The following year he began work on his epic, `The Ceramic Art of Great Britain’, and despite the loss at sea of his son Herbert, aged 20, followed a few months later by the sudden death of another son, Llewellyn aged 23, he continued the work, which took him nine years to complete.
In-between his prolific output also produced `The Stately Homes of England’, `The Wedgewoods’ and `The Ballads and Songs of Derbyshire’.
He earned the love and respect of the villagers when, after eliciting the help of the Duke of Portland, he organised Winster’s first-ever piped water supply, the opening ceremony being performed by the Duke of Devonshire on 21st December 1871. He also earned the respect and friendship of the Derbyshire nobility, all of whom gave him free access to their libraries. In fact the Duke of Rutland gave him the keys to Haddon Hall to entertain his archaeological friends, and the Duke of Devonshire presented him on his birthday with a facsimile of the famous 1603 copy of Hamlet.

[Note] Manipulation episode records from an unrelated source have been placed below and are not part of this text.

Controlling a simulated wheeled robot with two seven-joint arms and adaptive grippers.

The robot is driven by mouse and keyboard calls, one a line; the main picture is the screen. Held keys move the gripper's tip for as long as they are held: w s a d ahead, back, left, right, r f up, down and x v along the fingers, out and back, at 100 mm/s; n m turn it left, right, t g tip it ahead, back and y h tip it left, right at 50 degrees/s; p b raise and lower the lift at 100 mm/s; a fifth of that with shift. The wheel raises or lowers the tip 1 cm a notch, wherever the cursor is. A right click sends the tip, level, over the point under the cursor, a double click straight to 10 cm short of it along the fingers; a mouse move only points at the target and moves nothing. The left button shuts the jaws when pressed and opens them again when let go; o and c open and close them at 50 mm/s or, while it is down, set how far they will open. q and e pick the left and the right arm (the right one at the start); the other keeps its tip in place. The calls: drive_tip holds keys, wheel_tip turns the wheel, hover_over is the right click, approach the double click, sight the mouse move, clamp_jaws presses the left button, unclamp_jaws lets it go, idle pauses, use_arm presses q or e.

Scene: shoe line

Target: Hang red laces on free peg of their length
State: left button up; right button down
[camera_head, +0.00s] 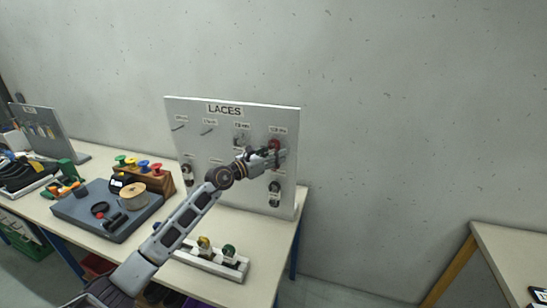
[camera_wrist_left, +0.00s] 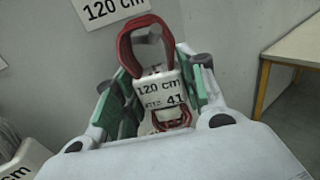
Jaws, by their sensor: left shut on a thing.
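The red laces (camera_wrist_left: 128,50) are a bundle with a white band marked 120 cm and 41. In the left wrist view their upper loop surrounds the end of a grey peg (camera_wrist_left: 150,38), under a board label reading 120 cm (camera_wrist_left: 110,8). My left gripper (camera_head: 277,156) is shut on the banded part; its green-lined fingers (camera_wrist_left: 162,92) lie either side of the band. In the head view the red laces (camera_head: 274,143) show at the top right peg of the LACES board (camera_head: 225,148). The gripper hides part of the board. My right gripper is not in view.
Pale laces (camera_head: 241,141) hang left of the gripper and dark laces (camera_head: 274,192) hang below it. Two upper left pegs look bare. A white rack (camera_head: 205,262) stands in front, and a grey tray (camera_head: 75,212) with a twine spool (camera_head: 132,194) lies left.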

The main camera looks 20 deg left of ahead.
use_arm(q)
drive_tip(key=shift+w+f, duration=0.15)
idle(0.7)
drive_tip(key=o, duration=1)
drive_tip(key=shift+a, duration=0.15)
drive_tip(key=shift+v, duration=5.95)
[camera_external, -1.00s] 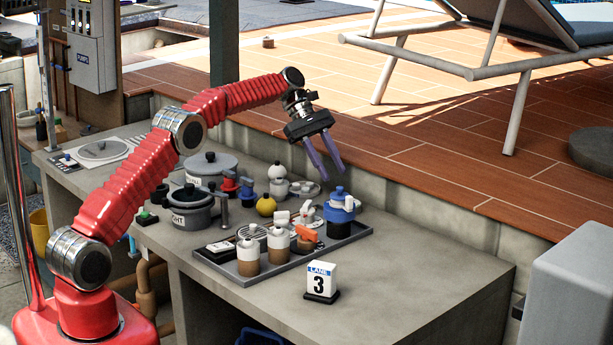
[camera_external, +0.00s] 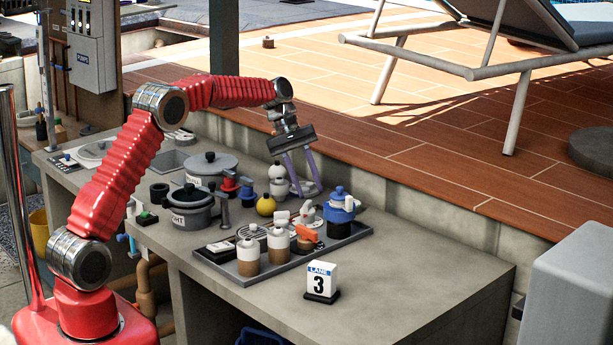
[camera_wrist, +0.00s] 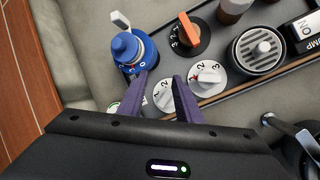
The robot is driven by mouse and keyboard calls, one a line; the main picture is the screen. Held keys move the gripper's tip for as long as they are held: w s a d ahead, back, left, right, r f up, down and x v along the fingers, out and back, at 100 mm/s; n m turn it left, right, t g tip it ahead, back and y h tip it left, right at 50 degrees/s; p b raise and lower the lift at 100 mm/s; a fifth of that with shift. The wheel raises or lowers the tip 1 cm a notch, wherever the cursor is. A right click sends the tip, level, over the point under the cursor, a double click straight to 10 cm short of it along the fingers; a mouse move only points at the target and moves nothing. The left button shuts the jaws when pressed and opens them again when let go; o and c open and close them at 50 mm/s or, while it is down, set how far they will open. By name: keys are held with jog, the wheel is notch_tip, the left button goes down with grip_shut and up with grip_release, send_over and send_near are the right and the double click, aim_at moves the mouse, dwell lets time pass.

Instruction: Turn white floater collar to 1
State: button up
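A white numbered dial with a 1 and a 2 (camera_wrist: 166,95) shows between my fingertips in the wrist view. A second white numbered dial (camera_wrist: 208,78) with a white grip stands just right of it on the tray. I cannot tell which one is the white floater collar. My gripper (camera_external: 305,190) is open, pointing down, and it also shows in the wrist view (camera_wrist: 166,85). Its fingers straddle the first dial in the picture; contact is not clear. A white ball-topped piece (camera_external: 277,178) stands beside the fingers. A blue floater (camera_wrist: 135,52) with a numbered collar stands close to the left finger.
An orange-handled black dial (camera_wrist: 188,35) and a round strainer (camera_wrist: 258,50) sit on the grey tray (camera_external: 245,279). A yellow ball (camera_external: 266,205), pots (camera_external: 190,211) and white-topped bottles (camera_external: 248,256) crowd nearby. The counter right of the lane-3 sign (camera_external: 321,281) is clear.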

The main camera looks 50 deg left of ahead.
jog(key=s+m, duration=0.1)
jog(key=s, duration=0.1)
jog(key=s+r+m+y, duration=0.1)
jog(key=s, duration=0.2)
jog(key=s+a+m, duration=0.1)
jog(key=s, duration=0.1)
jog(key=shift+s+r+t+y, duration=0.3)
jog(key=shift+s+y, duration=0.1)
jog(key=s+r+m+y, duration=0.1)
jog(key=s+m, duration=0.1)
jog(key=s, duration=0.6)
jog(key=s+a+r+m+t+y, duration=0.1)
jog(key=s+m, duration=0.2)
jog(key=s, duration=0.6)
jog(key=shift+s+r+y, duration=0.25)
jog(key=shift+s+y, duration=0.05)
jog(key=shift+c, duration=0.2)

On 25th January 1878 Llewellyn attended the inaugeral meeting of the Derbyshire Archaeological Society which he had played a major role in founding, and in December the same year the Ceramic Art of Great Britain was published to great acclaim.
In 1880 the family moved to The Hollies, Duffield and in 1885 Llewellyn was awarded a Civic List pension for his literary endeavours, a fact of which he was immensely proud.. Sadly he was not to enjoy it for very long.
After years of ill health his wife died on 5th March 1886. It is said that they never once quarrelled in 48 years of marriage, and without her, Llewellyn simply lost the will to live.
He did no further work, and after confiding to his friend, the pottery manufacturer, W.H.Goss, “I think I shall pack up my traps and go after her”, Llewellyn died a few weeks later on June 5th 1886 in his 70th year.
He was laid to rest with his beloved Betsy next to their two sons in the peaceful peakland churchyard at Winster, where today, though time has removed the carved legend from the stone, the legacy and legend of Llewellyn Jewitt lives on in his work, and in the hearts and minds of the local Derbyshire folk.